3.3 Prediction Of Risk Behaviors And Thriving Indicators
In reports to participating communities, analyses similar to that presented in Table 2 are included to demonstrate the relation of developmental assets to both the risk behaviors and thriving indicators. In other studies using aggregate samples, regression analyses are used to assess the extent to which the developmental assets are useful in predicting either a reduction in risk behaviors (Leffert et al. 1998) or a promotion of thriving indicators (Scales et al. 2000). Those analyses have shown that demographic variables accounted for a range of 5–14 percent of the total variance of each of the models constructed to examine risk behaviors. In each analysis, a set of the developmental assets contributed a significant amount over and above the influence of the demographic variables, accounting for a total of 21–41 percent of the variance explained in the reduction of each of the individual risk behavior patterns and for 66 percent of the variance in a composite index of risk behaviors.
Similarly, Scales and colleagues (Scales et al. 2000) examined the extent to which developmental assets predicted thriving behaviors and how it varied across different ethnic groups. The demographic variables accounted for a range of 1–8 percent of the total variance explained by each of the models and each model accounted for a total of 10–43 percent of the variance explained in the individual thriving indicators and from 47 to 54 percent of the variance explained in a thriving index.
4. Application
Developmental assets, then, have particular utility for predicting reduction in multiple forms of risk-taking and thriving behavior (e.g., Leffert et al. 1998, Scales et al. 2000). The descriptive portraits of assets from hundreds of American communities suggest that these developmental asset targets are normatively fragile. A set of comprehensive and interlocking strategies have been proposed to mobilize the inherent and natural asset-building capacity of community residents (Benson 1997, Benson et al. 1998) and community socializing systems, including families (Roehlkepartain and Leffert 2000), schools (Starkman et al. 1999), congregations (Roehlkepartain 1998), and youth-serving organizations (Nelson 1998). New conceptual and measurement efforts are underway to extend the asset framework to a series of developmental phases in the 0–20 age range.
Though the focus of this last section is on the influence of communities, it is noted here that the developmental assets construct can be applied in a wide variety of ways. For example, national youth-serving systems and their local affiliates utilize the framework for strategic planning and as a training tool for staff, boards, and volunteers.

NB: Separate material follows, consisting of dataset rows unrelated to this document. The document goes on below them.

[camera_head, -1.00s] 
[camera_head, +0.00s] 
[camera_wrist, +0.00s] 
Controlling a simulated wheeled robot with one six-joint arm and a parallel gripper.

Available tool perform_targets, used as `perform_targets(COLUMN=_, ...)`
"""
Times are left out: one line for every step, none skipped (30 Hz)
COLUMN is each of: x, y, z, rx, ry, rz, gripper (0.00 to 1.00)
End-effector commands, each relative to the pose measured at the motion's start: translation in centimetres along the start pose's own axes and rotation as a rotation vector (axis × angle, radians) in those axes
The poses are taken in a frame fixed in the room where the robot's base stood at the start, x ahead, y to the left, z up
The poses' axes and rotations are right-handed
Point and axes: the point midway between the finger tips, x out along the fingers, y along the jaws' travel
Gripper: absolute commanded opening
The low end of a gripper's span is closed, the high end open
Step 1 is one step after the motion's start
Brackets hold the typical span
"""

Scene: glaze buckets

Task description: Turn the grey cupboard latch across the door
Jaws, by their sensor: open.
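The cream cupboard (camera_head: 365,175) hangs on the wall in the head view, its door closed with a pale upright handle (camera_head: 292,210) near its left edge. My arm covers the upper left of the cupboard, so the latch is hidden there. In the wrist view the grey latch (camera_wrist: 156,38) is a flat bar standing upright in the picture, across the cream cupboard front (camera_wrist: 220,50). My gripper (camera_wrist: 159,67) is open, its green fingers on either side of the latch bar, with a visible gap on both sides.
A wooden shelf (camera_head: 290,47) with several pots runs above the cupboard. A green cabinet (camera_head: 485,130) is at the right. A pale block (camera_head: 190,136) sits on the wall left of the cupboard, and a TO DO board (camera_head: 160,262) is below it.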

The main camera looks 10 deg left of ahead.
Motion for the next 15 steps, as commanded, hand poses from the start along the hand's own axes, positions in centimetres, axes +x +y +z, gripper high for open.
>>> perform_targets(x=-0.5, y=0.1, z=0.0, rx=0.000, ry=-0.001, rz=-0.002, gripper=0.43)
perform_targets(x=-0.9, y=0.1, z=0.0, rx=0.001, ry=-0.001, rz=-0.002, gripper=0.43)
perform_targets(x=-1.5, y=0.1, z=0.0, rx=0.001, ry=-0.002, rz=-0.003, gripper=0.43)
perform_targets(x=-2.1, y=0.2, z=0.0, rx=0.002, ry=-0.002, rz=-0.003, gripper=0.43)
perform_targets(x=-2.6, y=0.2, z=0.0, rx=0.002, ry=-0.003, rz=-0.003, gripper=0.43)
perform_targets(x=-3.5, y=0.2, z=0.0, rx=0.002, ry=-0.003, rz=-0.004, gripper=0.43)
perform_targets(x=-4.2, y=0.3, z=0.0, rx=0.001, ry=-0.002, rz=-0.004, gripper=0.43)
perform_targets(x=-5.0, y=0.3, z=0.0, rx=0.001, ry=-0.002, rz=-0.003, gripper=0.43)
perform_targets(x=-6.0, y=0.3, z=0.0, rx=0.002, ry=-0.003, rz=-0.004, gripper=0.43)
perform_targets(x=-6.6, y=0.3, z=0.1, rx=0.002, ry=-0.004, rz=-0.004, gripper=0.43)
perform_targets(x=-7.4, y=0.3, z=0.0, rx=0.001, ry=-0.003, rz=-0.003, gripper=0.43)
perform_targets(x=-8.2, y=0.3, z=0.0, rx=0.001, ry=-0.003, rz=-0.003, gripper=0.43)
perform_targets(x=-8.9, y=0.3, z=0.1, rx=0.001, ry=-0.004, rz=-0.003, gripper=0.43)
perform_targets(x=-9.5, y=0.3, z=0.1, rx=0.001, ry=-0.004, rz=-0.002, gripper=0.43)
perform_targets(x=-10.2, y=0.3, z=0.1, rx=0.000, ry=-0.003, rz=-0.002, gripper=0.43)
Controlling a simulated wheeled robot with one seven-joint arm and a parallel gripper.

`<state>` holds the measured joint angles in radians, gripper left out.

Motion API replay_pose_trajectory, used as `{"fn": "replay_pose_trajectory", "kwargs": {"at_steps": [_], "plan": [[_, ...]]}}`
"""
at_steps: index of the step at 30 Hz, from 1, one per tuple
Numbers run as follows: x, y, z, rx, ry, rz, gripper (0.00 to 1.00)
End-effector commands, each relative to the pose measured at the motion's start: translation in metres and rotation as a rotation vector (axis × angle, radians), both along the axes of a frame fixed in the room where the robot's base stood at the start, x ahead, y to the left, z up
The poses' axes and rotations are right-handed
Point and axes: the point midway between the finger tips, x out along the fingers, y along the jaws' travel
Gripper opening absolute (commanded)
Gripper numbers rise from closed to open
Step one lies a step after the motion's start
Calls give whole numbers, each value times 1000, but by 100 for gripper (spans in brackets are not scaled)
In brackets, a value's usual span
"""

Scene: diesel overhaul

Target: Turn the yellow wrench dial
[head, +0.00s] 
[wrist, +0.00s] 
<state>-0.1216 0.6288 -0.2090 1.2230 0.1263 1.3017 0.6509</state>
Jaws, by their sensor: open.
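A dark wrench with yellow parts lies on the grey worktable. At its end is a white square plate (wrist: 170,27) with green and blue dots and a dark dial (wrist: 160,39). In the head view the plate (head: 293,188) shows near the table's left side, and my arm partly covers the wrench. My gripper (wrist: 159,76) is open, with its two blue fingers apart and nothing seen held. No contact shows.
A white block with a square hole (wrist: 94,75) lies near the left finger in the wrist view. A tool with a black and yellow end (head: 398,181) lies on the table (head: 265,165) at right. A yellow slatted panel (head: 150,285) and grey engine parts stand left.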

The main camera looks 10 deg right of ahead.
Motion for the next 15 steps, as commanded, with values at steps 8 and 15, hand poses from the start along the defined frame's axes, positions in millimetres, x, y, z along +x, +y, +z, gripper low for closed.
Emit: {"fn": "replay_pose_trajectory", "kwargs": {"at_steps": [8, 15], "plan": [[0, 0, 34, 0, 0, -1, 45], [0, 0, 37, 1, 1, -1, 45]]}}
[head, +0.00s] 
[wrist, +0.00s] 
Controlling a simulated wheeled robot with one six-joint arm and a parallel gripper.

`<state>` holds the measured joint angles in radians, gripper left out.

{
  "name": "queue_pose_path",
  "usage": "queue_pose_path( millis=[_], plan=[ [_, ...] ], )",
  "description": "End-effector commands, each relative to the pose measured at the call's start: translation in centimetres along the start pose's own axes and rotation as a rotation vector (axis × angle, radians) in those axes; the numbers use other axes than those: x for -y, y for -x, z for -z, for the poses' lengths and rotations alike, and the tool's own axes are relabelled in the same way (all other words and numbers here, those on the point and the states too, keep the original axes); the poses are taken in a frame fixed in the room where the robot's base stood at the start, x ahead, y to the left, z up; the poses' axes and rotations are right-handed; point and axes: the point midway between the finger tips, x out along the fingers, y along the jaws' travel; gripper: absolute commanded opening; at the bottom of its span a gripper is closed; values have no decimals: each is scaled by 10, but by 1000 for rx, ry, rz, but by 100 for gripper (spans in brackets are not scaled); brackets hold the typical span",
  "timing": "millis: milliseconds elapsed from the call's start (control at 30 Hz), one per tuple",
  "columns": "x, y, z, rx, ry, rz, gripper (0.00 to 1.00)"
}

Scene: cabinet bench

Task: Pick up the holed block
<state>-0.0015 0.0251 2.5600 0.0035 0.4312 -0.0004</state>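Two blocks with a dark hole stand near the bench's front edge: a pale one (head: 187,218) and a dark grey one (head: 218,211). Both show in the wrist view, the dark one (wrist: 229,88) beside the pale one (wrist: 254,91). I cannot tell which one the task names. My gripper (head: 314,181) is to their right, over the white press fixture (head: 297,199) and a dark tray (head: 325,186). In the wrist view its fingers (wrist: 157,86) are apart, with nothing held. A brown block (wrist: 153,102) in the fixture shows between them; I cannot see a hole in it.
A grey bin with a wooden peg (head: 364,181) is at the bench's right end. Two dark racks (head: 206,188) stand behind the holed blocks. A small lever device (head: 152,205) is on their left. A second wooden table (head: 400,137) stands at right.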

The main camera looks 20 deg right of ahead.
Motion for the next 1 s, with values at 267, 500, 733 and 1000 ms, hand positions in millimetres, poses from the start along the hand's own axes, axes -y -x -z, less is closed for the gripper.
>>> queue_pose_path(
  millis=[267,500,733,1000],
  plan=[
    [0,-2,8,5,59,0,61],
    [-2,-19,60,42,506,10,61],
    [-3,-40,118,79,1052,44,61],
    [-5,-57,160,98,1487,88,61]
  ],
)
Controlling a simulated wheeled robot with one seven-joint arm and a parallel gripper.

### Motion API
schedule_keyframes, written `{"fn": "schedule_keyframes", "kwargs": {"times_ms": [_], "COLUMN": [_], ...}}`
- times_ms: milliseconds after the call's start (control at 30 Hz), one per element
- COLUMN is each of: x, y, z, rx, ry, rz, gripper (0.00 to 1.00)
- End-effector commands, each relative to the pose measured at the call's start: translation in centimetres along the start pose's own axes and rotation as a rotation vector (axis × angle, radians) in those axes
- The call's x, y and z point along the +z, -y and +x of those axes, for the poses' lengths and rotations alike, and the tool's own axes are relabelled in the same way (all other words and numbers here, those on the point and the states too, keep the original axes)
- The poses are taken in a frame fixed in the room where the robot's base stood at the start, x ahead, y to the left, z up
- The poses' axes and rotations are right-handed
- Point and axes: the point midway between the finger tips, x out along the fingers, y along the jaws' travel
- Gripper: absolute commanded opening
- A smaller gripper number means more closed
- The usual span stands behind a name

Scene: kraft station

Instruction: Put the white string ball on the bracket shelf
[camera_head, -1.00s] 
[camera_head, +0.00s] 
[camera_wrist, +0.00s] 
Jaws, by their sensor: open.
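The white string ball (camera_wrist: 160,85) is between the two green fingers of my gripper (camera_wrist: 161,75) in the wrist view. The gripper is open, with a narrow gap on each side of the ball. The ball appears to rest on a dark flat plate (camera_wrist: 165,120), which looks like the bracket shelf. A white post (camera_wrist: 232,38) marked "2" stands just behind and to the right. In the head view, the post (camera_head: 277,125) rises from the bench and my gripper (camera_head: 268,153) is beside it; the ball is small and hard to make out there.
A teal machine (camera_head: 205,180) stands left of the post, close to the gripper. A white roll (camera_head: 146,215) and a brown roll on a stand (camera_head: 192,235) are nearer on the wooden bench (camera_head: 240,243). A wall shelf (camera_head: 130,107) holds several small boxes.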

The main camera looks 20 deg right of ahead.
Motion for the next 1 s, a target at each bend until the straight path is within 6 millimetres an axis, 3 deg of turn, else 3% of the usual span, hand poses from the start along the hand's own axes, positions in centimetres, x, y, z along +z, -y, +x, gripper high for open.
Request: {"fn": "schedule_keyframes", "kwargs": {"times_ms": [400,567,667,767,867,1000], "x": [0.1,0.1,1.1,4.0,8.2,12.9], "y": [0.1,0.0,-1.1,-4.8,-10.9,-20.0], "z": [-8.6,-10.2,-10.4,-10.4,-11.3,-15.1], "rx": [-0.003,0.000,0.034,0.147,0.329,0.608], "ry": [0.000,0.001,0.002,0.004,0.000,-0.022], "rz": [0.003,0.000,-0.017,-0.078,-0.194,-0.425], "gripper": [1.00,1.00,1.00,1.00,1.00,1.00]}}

A growing number of foundations utilize the work for both frame-funding initiatives and to evaluate proposals. Professionals (e.g., social workers, counselors) utilize the framework to design interventions for individual children and adolescents.
4.1 Defining Asset-Building Communities
Asset-building communities are geographies of place which maximize attentiveness to promoting developmental strengths for all children and adolescents (Benson 1997). The dynamics and processes by which communities mobilize their asset-building capacity are a relatively unexplored line of inquiry, both theoretically and empirically. An initial framework for understanding the asset-building capacity of communities provides a set of core principles (Benson 1997, Benson et al. 1998). Among these are the principles of developmental redundancy (the exposure to asset-building people and environments within multiple contexts), developmental depth (a focus on nurturing most or all assets in children and adolescents), and developmental breadth (extending, by purpose and design, the reach of asset-building energy to all children and adolescents).
In activating these core principles, five sources of asset-building potential are hypothesized to exist within all communities, each of which can be marshaled via a multiplicity of community mobilization strategies. These sources of potential asset-building influence include: (a) sustained relationships with adults, both within and beyond family; (b) peer group influence (when peers choose to activate their asset building capacity); (c) socializing systems; (d) community-level social norms, ceremony, ritual, policy, and resource allocation; and (e) programs, including school-and community-based efforts to nurture and build skills and competencies.
In brief, asset-building communities are distinguished as relational and intergenerational places, with a critical mass of socializing institutions (e.g., families, schools, neighborhoods, youth organizations, religious communities) choosing to attend to the developmental needs of all children and adolescents. Developmental assets become a language of the common good, uniting sectors, citizens, and policy in the pursuit of shared targets for all children and adolescents. The commitment of a community and its people, institutions, and organizations is both long-term and inclusive.
Ultimately, rebuilding and strengthening the developmental infrastructure in a community are conceived less as a program implemented and managed by professionals and more as a mobilization of public will and capacity. A major target for this level of community engagement is the creation of a normative culture in which all residents are expected by virtue of their membership in the community to promote the positive development of children and adolescents.
Within the context of American society, this vision requires considerable transformation in prevailing resident and socialization systems, norms, and operating principles. As argued in numerous publications defining this conceptual model of asset-building community, American cities are typically marked by age segregation, civic disengagement, social mistrust, a loss of personal efficacy, and the lack of collaboration across systems.
4.2 Asset-Building Communities: The National Movement
The marshaling of community capacity to consistently and deeply attend to the development of children and adolescents is conceived less as the implementation of a program and more the awakening of latent human and institutional potential to build developmental strengths. A series of practical tools targeted at community residents and civic leaders provides conceptual and strategic counsel for mobilizing assetbuilding capacity. The first asset-building initiative began in St. Louis Park, Minnesota in 1995. In the following five years, more than 500 other American communities began to craft community-wide initiatives. Organized more as a social movement than as the replication of a program, communities are encouraged to tailor their initiatives to local realities and capacities and in response to the data from local asset profiles. Because these initiatives are complex, multisector ‘experiments’ in changing local culture, and because they occur in a variety of rural, suburban, and urban settings, there is increasing investment in learning from these communities about innovations and effective practices in mobilizing residents and systems, with ‘feedback loops’ emerging to inform both the theory of community change and the development of practical resources. Several longitudinal studies will add additional insight to this evolving knowledge about the influence of community on human development.